Von Helmut SturmRSS-Newsfeed neuer Artikel von Helmut Sturm

Besprochene Bücher / Literaturhinweise

Eine aus dem 6. Jahrhundert stammende Weltkarte zeigt die kreisförmige Erde vom Ozean umgeben. Im Denken der frühen Kulturen erleben sich die Menschen in der Mitte des Alls, umgeben von den Elementen, Feinden, Riesen und Gnomen, dem Licht des Göttlichen und der Finsternis des Dämonischen. Das Bild spiegelt die Sehnsucht nach einer Mitte, in der man zuhause sein kann. Abstrakt liegt es uns in Mandalas, Stadtplänen und Gartenanlagen vor. Raoul Schrott hat es in der Insel Tristan da Cunha gefunden.

Erscheint ein Buch des in Tunis aufgewachsenen Tirolers Raoul Schrott, wird es vom deutschsprachigen Feuilleton prompt rezipiert. So liegt vom letzten Roman des Literaturwissenschaftlers eine ungewöhnlich große Zahl von Rezensionen vor, die allein schon einen festen Platz im Literaturbetrieb anzeigt. Der 715 Seiten Roman "Tristan da Cunha oder Die Hälfte der Erde", dessen Hörspiel-Bearbeitung Gegenstand dieser Rezension ist, hat dabei Literaturkritikerinnen und Literaturkritiker zu recht unterschiedlichen Bewertungen animiert.

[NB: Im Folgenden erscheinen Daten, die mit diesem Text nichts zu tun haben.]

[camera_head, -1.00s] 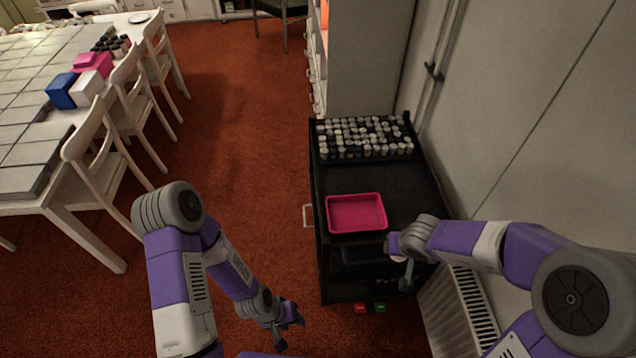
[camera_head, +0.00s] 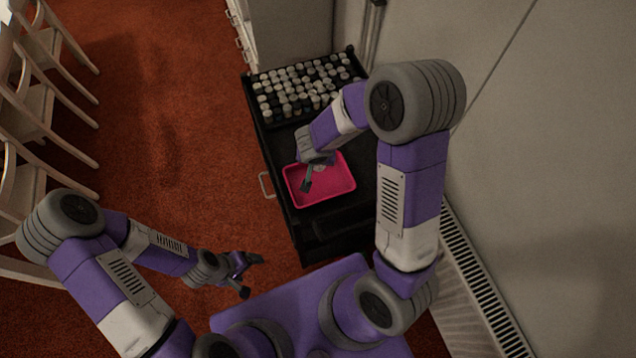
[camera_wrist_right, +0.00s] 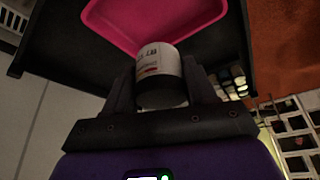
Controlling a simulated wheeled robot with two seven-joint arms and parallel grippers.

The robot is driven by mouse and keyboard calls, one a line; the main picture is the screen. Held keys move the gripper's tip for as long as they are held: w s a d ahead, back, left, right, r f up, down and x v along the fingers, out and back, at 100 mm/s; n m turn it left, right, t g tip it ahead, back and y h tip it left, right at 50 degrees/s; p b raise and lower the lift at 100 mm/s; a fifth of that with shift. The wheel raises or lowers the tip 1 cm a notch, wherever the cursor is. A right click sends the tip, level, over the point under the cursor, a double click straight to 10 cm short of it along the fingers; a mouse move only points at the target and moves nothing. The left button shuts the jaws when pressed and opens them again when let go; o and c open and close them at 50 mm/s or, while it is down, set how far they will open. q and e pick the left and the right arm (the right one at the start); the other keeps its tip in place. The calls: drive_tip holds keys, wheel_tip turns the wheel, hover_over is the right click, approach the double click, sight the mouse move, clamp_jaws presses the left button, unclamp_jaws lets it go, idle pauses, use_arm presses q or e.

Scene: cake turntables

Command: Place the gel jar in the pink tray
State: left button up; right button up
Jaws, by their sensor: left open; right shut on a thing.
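The pink tray (camera_head: 335,186) lies on the black cart top in the head view. My right gripper (camera_head: 307,184) reaches over the tray from above. In the right wrist view its two fingers (camera_wrist_right: 163,92) are shut on the gel jar (camera_wrist_right: 158,62), a white-labelled jar with a dark end. The pink tray (camera_wrist_right: 205,14) shows just beyond the jar. I cannot tell whether the jar touches the tray floor. In the head view the jar is mostly hidden by the gripper. My left gripper (camera_head: 252,275) is open and empty over the red carpet.
A rack of several small jars (camera_head: 300,92) stands at the far end of the black cart (camera_head: 330,222). A wall and a radiator (camera_head: 482,270) are on the right. White chairs (camera_head: 30,100) stand at the left. Open red carpet (camera_head: 165,120) lies between.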

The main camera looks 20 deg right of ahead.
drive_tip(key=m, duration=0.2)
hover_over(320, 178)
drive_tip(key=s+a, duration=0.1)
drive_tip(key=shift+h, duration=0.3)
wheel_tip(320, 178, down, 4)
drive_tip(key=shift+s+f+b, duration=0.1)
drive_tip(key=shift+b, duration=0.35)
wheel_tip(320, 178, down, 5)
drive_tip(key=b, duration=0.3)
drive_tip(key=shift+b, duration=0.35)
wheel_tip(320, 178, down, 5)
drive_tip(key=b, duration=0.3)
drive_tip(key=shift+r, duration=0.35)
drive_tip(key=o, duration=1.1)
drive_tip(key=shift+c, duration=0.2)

Was Franz Haas in der "Neuen Zürcher Zeitung" als einen "grandiosen" Roman ausweist, verreißt Wendelin Schmidt Dengler in der Wiener "Presse". (Dieser Verriss hat in der Folge zu einer hitzigen Auseinandersetzung mit dem Autor in der Zeitschrift "Volltext" geführt, die wegen der gekonnt gesetzten rhetorischen Untergriffe eines gewissen Unterhaltungswertes nicht entbehrt.) Zuletzt ist Raoul Schrott für das Tristan Opus von der Akademie der Wissenschaften und der Literatur in Mainz mit dem Joseph-Breitbach-Preis ausgezeichnet worden.

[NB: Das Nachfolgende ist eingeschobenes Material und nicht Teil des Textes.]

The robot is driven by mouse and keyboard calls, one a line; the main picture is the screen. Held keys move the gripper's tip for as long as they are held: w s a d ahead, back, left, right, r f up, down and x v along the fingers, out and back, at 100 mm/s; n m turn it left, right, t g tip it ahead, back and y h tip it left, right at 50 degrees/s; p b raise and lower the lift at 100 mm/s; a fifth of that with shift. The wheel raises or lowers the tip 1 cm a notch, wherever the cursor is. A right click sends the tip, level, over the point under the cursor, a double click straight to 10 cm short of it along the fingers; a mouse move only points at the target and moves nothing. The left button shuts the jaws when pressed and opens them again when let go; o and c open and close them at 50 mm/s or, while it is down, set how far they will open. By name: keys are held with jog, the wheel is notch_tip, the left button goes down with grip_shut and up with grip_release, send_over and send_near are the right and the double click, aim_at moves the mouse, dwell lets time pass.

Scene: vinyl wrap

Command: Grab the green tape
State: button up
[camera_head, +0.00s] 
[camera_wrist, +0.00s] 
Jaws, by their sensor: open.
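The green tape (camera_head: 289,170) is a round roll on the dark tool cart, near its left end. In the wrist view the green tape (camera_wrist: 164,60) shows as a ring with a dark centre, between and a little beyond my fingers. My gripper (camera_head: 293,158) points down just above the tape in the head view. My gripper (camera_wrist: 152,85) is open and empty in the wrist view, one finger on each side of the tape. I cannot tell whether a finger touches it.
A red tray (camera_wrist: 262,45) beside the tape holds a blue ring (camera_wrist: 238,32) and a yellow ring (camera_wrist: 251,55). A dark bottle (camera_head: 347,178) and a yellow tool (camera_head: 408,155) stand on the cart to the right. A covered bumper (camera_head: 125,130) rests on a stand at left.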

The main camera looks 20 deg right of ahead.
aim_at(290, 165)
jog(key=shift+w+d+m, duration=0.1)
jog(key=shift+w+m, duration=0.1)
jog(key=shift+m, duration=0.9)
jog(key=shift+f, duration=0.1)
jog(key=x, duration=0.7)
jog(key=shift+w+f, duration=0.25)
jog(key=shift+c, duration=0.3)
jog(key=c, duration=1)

In einem Interview mit der Zeitschrift "Buchkultur" bezeichnet Schrott das kleine, kreisförmige Vulkan-Eiland im Südatlantik, im Dreieck zwischen Brasilien, der Antarktis und Südafrika als den entlegensten und einsamsten Ort der Welt. Es sei für einen Autor ein besonders "romantisches Projekt". Samuel Johnson hat im 18. Jahrhundert den Roman als "eine Geschichte, die meist von der Liebe handelt" bestimmt. Die vier Personen, deren Schicksale sich über die Jahrhunderte hinweg sich auf der auch heute nur einmal jährlich mit einem Postschiff zugänglichen Insel kreuzen, erzählen von ihr. Drei Männer und eine Frau aus verschiedenen Zeiten, von unterschiedlicher Herkunft entwickeln ihre je eigene Perspektive einer Geschichte, die immer komplex, nie einfach, voller Scheitern und Sehnsucht ist. Die Bearbeitung übernimmt die vier Protagonisten und fügt eine fünfte Sprechrolle, gelesen von Kathrin Angerer, dazu, die den immer wiederkehrenden Einbruch der Katastrophe zum Ausdruck bringt. Nur ein kleiner Teil des im Roman so opulent aufgetischten Wissens über Briefmarken, Numismatik, Nautik, Astrologie und Metaphysik hat im Hörspiel Platz gefunden. Insgesamt muss man der Bearbeitung bescheinigen, dass sie mit der gewaltigen Fülle der Vorlage souverän umgegangen und es ihr gelungen ist, in den knapp drei Stunden des Hörspiels ein weitgehend treffendes Bild vom Roman zu zeichnen. Michael Farin kam dabei sicher die Erfahrung mit der Bearbeitung anderer Werke Raoul Schrotts zugute (z. B. zuletzt, auch beim Bayrischen Rundfunk, "Die Wüste Lop Nor").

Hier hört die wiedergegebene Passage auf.